Some of us have better access than others to butcher shops and good quality meat. What’s your practical advice for people trying to eat meat responsibly?
A lot of people don’t have a good source, especially in parts of middle america where they’re actually surrounded by farms but still feel that they have to go to supermarkets and buy the standard run of things and eat fast food and all that crap. But it’s only a web search away to find out where you can get really good quality stuff nearby.
But let’s say someone really has no access, they don’t get it they don’t see it. Then I would say the best bet is to at least go for happy mediums. You can easily jump online and find out where things are coming from. There are companies that are bigger and are accessible and aren’t as bad. They try not to use as many hormones, maybe they’re not perfect, maybe they still use the regular slaughterhouse, which isn’t the way to go, but it’s a tough market and for a lot of farmers they don’t really have the choice of taking their meat to a better place. There’s a lot of grey area.
But if you do like five minutes of research you can find whole entire lists of things not to eat, and things that are better. And if you do have a butcher and you’re not exactly sure where the quality is or you have a small market, then you can say that you’re looking for better quality meat. And the more people say that they want a product, the more a supplier is going to look for it, because they know they can make money from it.
I think a lot of people are confused about where meat comes from and what the difference is between good and bad quality sources. Can you explain a little more?
The meat comes from a farm and goes to a slaughterhouse where it’s killed and broken down. There are slaughterhouses that are very watched over to make sure that everything is done properly, but they tend to be more expensive for the farmers. Then, once the animal has been skinned, gutted, split in half, then they move to the meatpacking houses where they get cut up. By the time it gets to that point, so many people have handled it. You lose quality when you go for quantity, as cheesy as that old saying is, but it’s true.
I think a lot of people don’t want to know where it comes from, and that’s exactly why we’ve gotten to where we are. I’ve had people send back whole plates of grilled fish because there’s still eyes on it, and as soon as there’s a head on it, it’s like “oh my god, I can relate to this thing now,” and people freak out.
People like to buy animal parts, not necessarily because they’re too lazy to break down a chicken, but because they don’t want to know that the chicken was alive. And by getting yourself to that point, you allow a lot of other problems to happen, because if you can get that little nice piece that you don’t have to relate to, then you don’t really care where it comes from.
Understanding that something is coming from cattle pens or a meatpacking facility is hard.
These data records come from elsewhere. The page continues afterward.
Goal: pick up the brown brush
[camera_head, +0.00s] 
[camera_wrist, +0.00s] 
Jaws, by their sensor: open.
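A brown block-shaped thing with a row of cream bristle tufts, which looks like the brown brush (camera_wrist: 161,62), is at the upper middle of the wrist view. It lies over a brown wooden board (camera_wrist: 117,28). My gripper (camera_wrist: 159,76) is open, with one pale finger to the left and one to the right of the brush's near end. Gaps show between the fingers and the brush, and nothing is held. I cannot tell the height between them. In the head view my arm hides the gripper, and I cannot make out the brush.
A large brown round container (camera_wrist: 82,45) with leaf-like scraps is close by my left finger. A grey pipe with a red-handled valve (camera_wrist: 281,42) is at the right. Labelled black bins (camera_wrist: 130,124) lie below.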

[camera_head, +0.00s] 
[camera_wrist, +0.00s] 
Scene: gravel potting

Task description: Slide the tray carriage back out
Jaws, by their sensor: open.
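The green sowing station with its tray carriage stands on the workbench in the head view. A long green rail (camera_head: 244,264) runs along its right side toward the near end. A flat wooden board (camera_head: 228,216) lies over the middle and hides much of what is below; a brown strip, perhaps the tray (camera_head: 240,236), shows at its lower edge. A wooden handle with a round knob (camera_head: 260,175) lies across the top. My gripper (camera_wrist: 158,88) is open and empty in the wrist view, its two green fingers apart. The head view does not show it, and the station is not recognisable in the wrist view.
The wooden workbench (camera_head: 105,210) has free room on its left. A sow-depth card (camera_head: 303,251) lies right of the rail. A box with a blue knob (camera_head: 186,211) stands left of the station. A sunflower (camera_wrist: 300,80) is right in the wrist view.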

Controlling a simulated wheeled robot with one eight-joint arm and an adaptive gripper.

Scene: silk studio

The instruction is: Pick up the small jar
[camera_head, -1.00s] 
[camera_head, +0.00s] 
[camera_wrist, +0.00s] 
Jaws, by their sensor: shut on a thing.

It’s really hard to see something be hurt or treated cruelly, and people want to know that it’s bad, but they don’t want to know too much; they don’t want to know where it comes from or why, and that’s how we allow a lot of grey area to happen.
How do you personally try to make good choices about where your meat comes from?
The Meat Hook [in Brooklyn] is the only place where I buy meat to cook at home, and I don’t eat a lot of it–but I’m no way a vegetarian.
If you’re really conscious about what you’re eating, just do research and try to find something that’s accessible to you and just try a better piece of meat to start off with, so that you can understand the difference. The further we get away from the big-name brands that are just thrown on the shelves, the better. And if there’s a demand for better quality meat, it will be provided. Unfortunately, we just don’t ask for much.